* _What to do_
Show each line that has the string "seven" in it.

[Start Records]

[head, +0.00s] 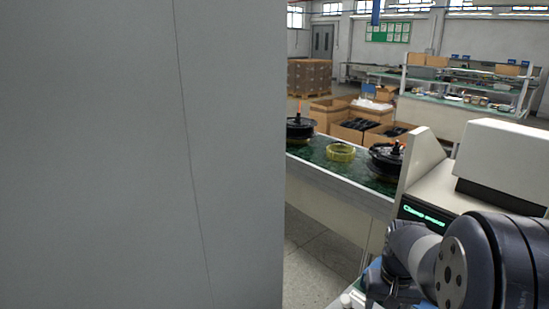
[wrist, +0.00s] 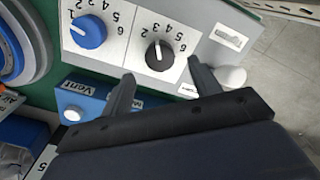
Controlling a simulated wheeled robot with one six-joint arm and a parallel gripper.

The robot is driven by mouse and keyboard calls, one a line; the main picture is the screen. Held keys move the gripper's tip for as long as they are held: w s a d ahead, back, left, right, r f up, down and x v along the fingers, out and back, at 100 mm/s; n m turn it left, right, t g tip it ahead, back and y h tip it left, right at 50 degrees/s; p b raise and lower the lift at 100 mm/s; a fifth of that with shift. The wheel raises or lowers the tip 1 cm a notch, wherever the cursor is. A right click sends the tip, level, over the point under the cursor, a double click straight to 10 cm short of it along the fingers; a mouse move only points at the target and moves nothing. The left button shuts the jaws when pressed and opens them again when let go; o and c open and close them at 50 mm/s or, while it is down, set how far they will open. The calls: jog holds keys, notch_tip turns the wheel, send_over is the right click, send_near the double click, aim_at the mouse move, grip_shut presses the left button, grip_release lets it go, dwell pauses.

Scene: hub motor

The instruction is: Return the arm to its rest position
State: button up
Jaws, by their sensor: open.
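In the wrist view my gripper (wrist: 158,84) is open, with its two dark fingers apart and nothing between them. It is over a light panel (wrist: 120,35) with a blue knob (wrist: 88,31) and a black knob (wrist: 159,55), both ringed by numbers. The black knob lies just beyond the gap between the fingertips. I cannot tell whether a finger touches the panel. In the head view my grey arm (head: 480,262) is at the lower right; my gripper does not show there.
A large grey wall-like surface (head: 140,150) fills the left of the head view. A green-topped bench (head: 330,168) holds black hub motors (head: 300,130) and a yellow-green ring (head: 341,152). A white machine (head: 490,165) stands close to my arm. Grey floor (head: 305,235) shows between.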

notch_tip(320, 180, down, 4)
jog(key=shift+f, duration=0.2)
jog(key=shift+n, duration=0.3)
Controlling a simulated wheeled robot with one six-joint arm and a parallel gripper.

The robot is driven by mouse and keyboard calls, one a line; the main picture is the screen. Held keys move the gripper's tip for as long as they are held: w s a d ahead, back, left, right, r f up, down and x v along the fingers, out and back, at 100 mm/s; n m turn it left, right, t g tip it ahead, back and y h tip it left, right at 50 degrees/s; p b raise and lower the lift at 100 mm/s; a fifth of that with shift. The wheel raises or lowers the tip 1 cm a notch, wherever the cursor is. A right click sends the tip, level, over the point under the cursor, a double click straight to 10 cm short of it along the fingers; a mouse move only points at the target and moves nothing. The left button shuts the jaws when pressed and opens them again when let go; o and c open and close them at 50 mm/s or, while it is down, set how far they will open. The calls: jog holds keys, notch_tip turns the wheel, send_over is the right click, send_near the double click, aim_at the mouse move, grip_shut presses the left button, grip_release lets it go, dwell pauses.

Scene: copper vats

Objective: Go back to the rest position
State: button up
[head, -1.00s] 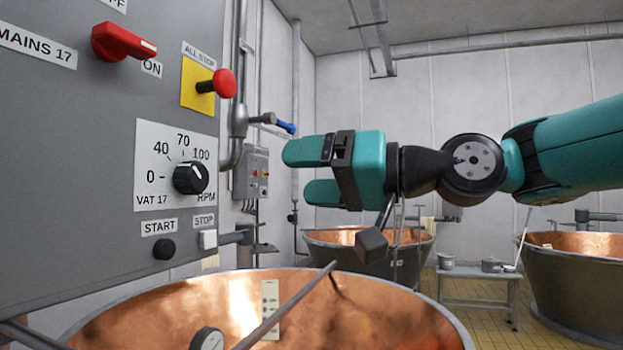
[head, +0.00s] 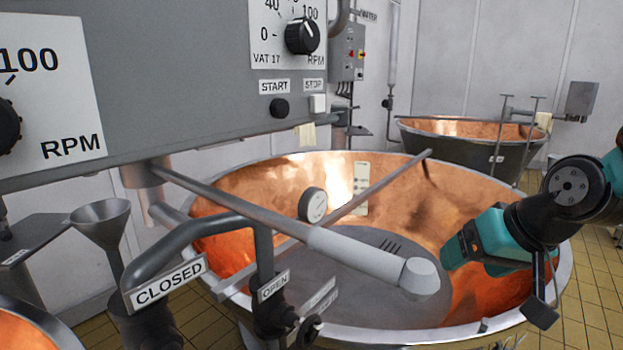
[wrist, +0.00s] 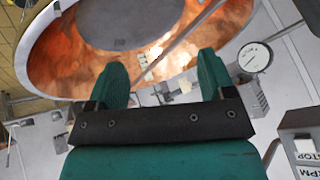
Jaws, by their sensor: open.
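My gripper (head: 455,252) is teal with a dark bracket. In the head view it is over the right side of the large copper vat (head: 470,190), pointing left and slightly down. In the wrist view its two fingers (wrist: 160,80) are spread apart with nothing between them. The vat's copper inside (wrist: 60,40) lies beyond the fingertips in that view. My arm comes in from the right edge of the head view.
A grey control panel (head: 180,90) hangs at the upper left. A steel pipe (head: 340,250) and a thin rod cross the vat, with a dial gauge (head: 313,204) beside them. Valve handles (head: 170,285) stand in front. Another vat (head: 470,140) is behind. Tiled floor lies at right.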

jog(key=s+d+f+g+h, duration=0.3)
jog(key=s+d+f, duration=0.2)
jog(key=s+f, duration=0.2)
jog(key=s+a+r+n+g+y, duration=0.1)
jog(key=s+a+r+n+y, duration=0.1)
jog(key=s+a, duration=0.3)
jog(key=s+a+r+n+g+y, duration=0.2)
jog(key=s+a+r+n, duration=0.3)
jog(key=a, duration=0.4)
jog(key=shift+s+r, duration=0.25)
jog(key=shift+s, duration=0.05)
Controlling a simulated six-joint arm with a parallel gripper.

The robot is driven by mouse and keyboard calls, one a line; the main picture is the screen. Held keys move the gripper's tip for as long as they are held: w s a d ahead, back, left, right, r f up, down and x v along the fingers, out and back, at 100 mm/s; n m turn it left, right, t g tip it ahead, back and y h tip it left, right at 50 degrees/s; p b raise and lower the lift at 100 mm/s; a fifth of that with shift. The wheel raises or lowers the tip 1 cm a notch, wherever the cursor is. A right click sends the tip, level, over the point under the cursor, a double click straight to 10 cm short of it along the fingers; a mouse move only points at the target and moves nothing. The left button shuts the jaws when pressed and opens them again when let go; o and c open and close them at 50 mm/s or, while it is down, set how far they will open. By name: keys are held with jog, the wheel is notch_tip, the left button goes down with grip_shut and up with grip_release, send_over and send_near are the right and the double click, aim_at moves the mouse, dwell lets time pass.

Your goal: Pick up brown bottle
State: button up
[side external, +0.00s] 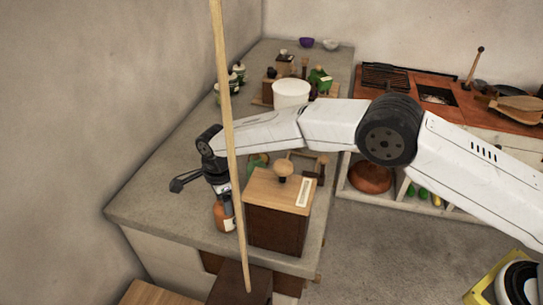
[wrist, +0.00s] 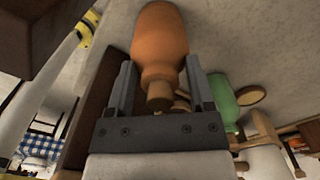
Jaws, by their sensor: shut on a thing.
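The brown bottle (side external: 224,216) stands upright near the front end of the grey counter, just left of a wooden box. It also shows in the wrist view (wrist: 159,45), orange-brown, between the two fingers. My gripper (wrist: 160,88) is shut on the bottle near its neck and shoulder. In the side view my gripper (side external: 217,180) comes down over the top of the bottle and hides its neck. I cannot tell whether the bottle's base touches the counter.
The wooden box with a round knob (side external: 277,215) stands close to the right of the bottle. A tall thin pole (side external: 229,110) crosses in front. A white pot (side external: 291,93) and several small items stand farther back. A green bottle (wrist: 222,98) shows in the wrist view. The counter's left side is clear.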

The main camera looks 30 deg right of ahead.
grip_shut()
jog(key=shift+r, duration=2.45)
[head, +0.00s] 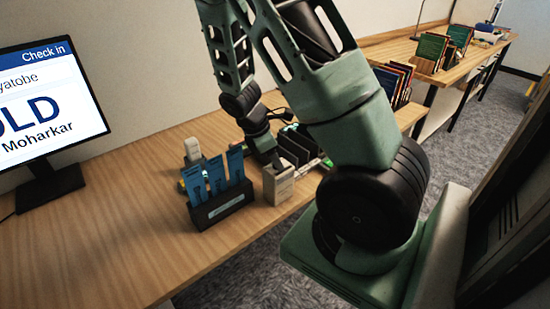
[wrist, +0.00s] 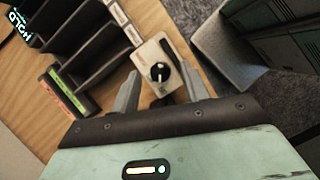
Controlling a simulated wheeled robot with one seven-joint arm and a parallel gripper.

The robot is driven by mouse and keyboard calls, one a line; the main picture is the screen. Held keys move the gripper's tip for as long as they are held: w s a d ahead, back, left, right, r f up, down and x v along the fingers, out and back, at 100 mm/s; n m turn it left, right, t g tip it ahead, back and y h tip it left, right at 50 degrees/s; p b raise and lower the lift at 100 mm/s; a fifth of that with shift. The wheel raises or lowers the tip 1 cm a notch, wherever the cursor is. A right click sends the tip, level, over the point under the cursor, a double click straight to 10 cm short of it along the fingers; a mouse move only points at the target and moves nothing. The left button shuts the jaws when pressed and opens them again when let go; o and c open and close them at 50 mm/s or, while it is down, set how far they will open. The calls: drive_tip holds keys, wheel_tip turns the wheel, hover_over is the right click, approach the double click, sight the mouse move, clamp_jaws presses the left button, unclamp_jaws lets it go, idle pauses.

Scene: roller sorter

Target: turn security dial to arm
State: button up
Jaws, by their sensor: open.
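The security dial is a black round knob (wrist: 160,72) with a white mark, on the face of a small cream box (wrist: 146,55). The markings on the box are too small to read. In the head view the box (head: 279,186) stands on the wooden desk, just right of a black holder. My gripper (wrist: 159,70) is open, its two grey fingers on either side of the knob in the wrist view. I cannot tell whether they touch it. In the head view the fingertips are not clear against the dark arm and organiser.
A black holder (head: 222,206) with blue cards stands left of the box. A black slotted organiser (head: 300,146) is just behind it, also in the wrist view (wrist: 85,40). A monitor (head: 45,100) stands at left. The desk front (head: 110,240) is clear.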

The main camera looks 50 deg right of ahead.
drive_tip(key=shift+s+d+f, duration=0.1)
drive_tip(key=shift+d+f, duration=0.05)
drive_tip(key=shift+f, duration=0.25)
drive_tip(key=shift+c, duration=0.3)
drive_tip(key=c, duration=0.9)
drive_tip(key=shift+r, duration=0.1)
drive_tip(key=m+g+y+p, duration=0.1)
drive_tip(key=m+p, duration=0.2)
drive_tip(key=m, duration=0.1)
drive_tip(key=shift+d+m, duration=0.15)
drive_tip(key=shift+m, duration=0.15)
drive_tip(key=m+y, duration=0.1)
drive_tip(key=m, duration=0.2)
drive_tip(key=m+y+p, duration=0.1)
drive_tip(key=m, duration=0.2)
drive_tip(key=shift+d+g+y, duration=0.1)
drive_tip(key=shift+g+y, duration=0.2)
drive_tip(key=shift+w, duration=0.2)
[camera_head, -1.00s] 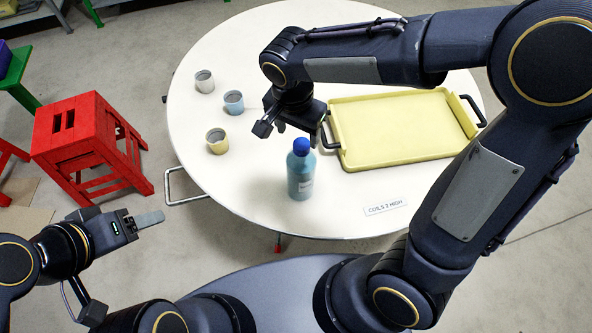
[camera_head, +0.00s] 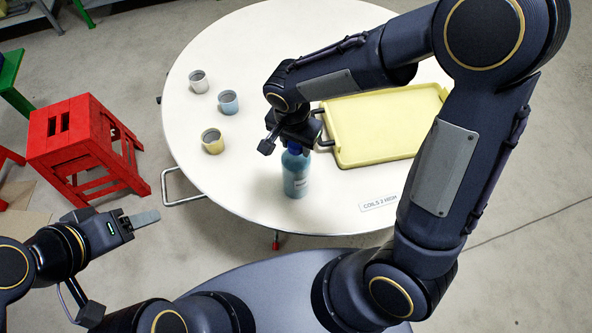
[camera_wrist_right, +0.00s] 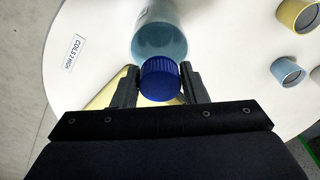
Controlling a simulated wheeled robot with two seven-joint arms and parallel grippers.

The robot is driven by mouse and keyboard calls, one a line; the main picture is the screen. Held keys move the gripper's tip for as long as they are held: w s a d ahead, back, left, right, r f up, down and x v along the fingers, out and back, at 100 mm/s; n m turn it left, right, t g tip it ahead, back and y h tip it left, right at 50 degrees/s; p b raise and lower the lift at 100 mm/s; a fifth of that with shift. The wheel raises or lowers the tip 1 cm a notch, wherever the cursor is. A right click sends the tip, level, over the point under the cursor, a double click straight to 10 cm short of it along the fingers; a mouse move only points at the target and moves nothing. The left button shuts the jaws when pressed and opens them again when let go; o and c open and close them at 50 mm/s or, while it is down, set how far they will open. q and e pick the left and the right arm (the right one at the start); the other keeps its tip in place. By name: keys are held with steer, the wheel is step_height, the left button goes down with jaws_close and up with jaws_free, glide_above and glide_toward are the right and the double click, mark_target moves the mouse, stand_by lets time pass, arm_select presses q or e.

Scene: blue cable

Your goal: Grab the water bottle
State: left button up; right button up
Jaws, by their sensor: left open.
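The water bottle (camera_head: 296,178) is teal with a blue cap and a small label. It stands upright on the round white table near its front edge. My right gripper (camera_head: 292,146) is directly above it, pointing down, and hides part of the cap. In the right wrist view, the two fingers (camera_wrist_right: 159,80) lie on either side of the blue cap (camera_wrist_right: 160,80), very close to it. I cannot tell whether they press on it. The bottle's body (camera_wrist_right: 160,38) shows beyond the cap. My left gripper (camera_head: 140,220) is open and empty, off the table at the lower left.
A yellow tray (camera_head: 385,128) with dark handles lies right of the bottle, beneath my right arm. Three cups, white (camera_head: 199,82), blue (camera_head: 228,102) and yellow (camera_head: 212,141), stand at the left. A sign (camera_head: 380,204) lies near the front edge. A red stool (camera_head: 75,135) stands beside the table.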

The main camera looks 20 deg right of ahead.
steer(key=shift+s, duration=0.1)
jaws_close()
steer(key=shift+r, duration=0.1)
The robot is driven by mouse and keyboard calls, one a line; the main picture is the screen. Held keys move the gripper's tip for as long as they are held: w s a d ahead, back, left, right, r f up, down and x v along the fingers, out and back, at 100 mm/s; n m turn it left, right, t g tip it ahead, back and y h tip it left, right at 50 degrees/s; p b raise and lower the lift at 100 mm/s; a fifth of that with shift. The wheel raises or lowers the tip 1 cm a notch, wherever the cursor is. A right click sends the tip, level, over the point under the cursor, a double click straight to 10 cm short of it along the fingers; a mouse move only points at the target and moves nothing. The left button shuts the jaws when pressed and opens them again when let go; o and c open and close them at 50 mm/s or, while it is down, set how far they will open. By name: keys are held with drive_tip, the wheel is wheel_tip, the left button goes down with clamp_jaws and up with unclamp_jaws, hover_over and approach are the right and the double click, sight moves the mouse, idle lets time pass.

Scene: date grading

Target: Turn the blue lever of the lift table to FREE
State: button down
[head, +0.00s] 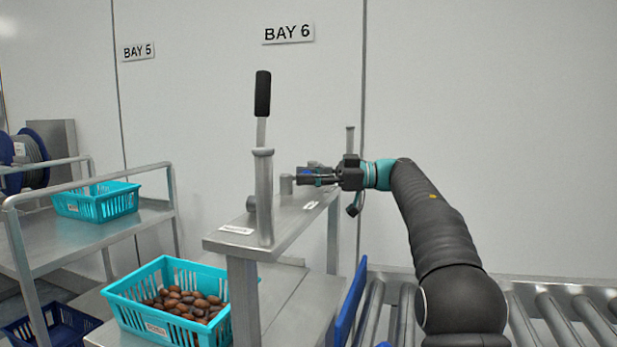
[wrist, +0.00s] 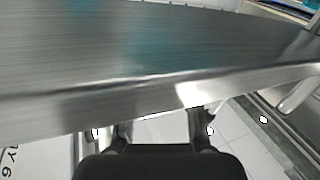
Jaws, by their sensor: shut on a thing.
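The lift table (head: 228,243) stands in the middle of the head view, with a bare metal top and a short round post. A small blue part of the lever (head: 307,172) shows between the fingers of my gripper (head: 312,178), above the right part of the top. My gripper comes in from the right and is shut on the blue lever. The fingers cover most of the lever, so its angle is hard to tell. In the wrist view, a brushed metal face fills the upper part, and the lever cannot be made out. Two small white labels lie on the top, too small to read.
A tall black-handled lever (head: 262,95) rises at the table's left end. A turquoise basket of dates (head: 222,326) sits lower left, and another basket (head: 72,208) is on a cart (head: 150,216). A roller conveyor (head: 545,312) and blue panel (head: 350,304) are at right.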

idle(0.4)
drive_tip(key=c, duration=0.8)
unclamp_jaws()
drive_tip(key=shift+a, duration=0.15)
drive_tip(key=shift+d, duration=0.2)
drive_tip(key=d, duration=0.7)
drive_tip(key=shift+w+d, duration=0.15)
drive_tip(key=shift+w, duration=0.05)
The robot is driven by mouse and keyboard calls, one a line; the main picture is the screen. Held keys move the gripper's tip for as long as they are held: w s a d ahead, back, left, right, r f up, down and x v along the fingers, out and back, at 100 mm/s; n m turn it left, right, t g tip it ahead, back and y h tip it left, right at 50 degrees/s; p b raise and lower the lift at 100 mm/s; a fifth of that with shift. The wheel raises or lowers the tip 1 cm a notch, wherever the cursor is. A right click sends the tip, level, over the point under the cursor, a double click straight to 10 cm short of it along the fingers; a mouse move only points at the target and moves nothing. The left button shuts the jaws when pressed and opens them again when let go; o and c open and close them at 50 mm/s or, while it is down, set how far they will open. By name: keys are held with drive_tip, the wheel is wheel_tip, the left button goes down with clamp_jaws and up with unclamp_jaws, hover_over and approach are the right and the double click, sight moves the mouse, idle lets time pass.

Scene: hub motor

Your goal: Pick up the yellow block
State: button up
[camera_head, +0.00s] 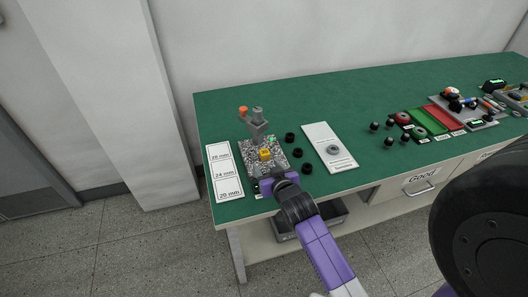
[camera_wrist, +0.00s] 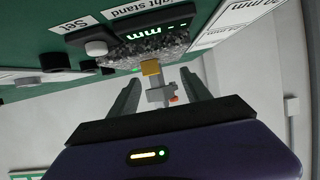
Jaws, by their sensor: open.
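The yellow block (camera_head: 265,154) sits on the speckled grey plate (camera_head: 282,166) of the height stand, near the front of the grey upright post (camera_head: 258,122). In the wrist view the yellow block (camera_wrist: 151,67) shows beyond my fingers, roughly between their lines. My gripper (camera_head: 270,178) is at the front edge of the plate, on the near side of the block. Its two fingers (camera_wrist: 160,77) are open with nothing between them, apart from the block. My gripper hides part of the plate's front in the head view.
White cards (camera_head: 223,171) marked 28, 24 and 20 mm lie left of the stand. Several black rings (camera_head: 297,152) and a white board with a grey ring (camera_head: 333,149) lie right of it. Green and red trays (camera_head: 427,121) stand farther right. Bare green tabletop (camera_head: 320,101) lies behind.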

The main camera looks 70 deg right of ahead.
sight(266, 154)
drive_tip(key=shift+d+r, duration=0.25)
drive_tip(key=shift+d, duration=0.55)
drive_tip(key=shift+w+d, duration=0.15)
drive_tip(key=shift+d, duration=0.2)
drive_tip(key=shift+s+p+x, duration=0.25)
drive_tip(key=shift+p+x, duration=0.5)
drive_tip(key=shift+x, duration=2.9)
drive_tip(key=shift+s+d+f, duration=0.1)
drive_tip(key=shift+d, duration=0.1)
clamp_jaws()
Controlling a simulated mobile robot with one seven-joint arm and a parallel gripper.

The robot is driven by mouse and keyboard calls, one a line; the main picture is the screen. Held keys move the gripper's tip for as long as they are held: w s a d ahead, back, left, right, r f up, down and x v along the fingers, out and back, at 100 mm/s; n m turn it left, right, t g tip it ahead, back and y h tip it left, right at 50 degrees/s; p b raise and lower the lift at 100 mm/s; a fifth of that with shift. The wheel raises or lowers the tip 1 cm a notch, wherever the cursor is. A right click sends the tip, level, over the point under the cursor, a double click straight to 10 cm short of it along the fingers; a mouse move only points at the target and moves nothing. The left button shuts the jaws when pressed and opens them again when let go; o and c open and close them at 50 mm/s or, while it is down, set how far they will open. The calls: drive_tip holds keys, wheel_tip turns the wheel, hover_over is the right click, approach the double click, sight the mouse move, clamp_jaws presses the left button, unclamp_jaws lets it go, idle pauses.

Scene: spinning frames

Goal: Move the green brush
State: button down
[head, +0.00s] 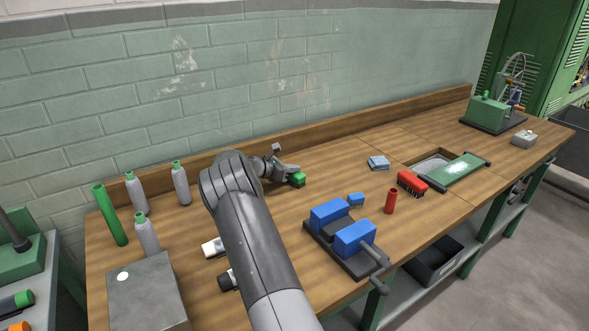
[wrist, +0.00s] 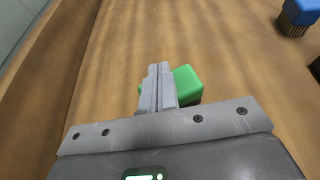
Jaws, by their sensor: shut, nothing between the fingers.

[End Records]

* _Complete answer_
Controlling a simulated wheeled robot with one seven-joint arm and a parallel gripper.
Controlling a simulated wheeled robot with two seven-joint arms and parallel grippers.
Controlling a simulated mobile robot with one seven-joint arm and a parallel gripper.

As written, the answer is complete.